Wednesday, 9 March 2011

perfectly imperfect.

ive got this slight thing bothering me .
NO ONE IS PERFECT.
for goodness sake .
im not even going to make this long .
we all know nohing perfect , so why do we expect our friendships and relationships to be? why do we change people to make them perfect ? who decides what is and isnt ' perfect' ?
ah the word perfect is actually annoying me .
the most p. thing to do , is just ACCEPT our flaw , thats what makes us who we are  , what makes us differnt from everyone else.
how boring would this world be if we was all the same ?
theres NO ONE else like you . maybe similar , but NO ONE exactly the same so just embrace it .
be yourself.

Tuesday, 8 March 2011

constructive criticism

OKAY OKAY today was actually a  goood day .
its sunnnnnnny and theres pancakkesssss & scored two rounderss :)
but then once again a small thing happens .
not gonna go into details - but basically ...
because im brave enough to say what everyone is thinking , im in the wrong and im mean ? the only reason your getting angry is because your too insecure to admit what im saying is true .  IS THAT MY FAULT ? no . MAN UP . and take my opinion .
how are you ever meant to grow as a person if you are unable to take constrictive criticism . believe me.. YOU WONT . i went through that stage ( kinda still am ISH ) where you would just automatically switch of if someone says something negative . and yeah its good to get negative energy away from you . but sometimes its just TOUGH LOVE  . there being tough because they love you , and there telling you negative things so you know what you can change into positive.
-  i amaze myself sometimes -
okay i think i should end on that BADMAN quote ; which i made myself .
another blog later LOVEES <3

there only telling you negative things so you know what you can change into positive.
'x

Monday, 7 March 2011

religion part 2

ages ago i made a blog called religion about how now im not afraid to say i dont have an religion.
but i didnt really say all i wanted to say .
nowadays .. EVERYDAY people are asking me about religion and it just always comes up in conversation . i even made a facebook status about it

id rather have no religion.die and be surprised that Christianity is real than devote/waste all my life being a 'perfect' Christian just to find out there is nothing there.
Saturday at 21:46 ' 

and obviously i made the status so i agree with that . but 36 comments . my cousin saying that i will ' know the truth  one day ' WHAT IS THE TRUTH EXACTLY ? & another sguy trying to convert me into islam ?  i have already said i dont fucking believe in the stories. & another person calling me SINFUL ? well you know what i have to say to that . GET OF MYnonexsistentDICK . everyone is different , everyone has different beliefs i shouldn't be prosecuted because mine are DIFFERENT . dont manipulate me because im not a replica of yourself . if God loves us all , then he/she/it should love me anyway . who cares who the messenger is ? I GOT THE FUCKING MESSAGE . isnt that all that matters?

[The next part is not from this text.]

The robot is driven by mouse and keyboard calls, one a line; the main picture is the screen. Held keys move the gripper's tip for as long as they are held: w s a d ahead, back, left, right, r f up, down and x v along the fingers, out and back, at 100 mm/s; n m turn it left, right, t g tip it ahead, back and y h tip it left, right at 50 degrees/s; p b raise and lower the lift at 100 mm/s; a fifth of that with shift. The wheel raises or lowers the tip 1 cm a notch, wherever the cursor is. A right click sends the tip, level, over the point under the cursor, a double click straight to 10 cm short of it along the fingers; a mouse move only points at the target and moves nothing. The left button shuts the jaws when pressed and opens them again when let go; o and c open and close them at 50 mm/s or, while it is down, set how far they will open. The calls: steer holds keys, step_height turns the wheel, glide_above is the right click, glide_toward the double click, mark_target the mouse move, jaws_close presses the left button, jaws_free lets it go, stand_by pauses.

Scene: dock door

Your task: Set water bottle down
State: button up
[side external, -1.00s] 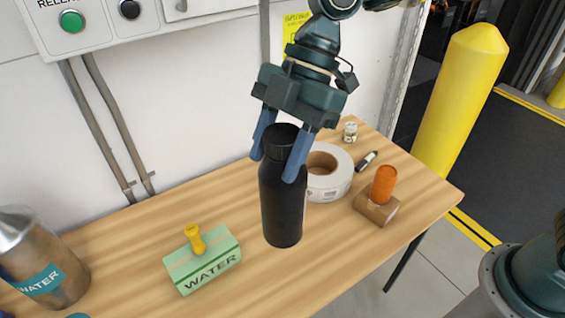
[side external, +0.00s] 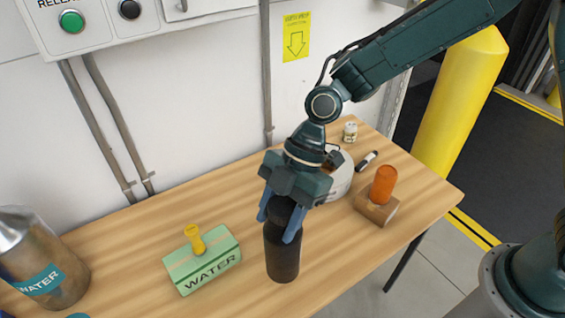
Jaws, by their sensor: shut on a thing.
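The black water bottle (side external: 283,256) is upright over the front middle of the wooden table (side external: 130,244). My gripper (side external: 281,222) points down from above, with its blue fingers shut around the bottle's upper part. The cap is partly hidden by the fingers and the gripper body. The bottle's base appears at or very close to the tabletop; I cannot tell whether it touches.
A green box marked WATER with a yellow-handled stamp (side external: 202,259) lies left of the bottle. A metal canister (side external: 45,265) stands far left. Behind right are a tape roll (side external: 343,180), a marker (side external: 367,160), a small jar (side external: 350,132) and an orange-topped block (side external: 377,205).

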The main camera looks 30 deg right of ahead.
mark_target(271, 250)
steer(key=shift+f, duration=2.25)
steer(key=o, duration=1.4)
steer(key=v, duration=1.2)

- yes i am swearing . but i really dont care . it frustrates me how people are always telling me how i SHOULD be and what not to be, i just want to be MYSELF  . isnt acting how you want me to act , FAKE ?

and to be honest , id rather have no religion then to have one and go against it everything it stands for.. i know so many people that say there are religious but yet they drink , smoke and do sexual things too . isnt that a contradiction ? and i know i wouldnt stick to the rules of any religion, so why pretend . also if i dont believe in something..what am i going to gain our of pretending . 
people are always encouraging me to be myself and not care what others think , yet when i do i still get complaints.religion is for some people and not for others .
if i die and find out there WAS  a jesus i will be pleasantly surprised , but i know im not going hell because im a GOOD PERSON - .

another thing why is there a heaven and hell , should there just be heaven , shouldn't god change people after they die . we have all gone through our lives so shouldn't we ALL be rewarded somehow .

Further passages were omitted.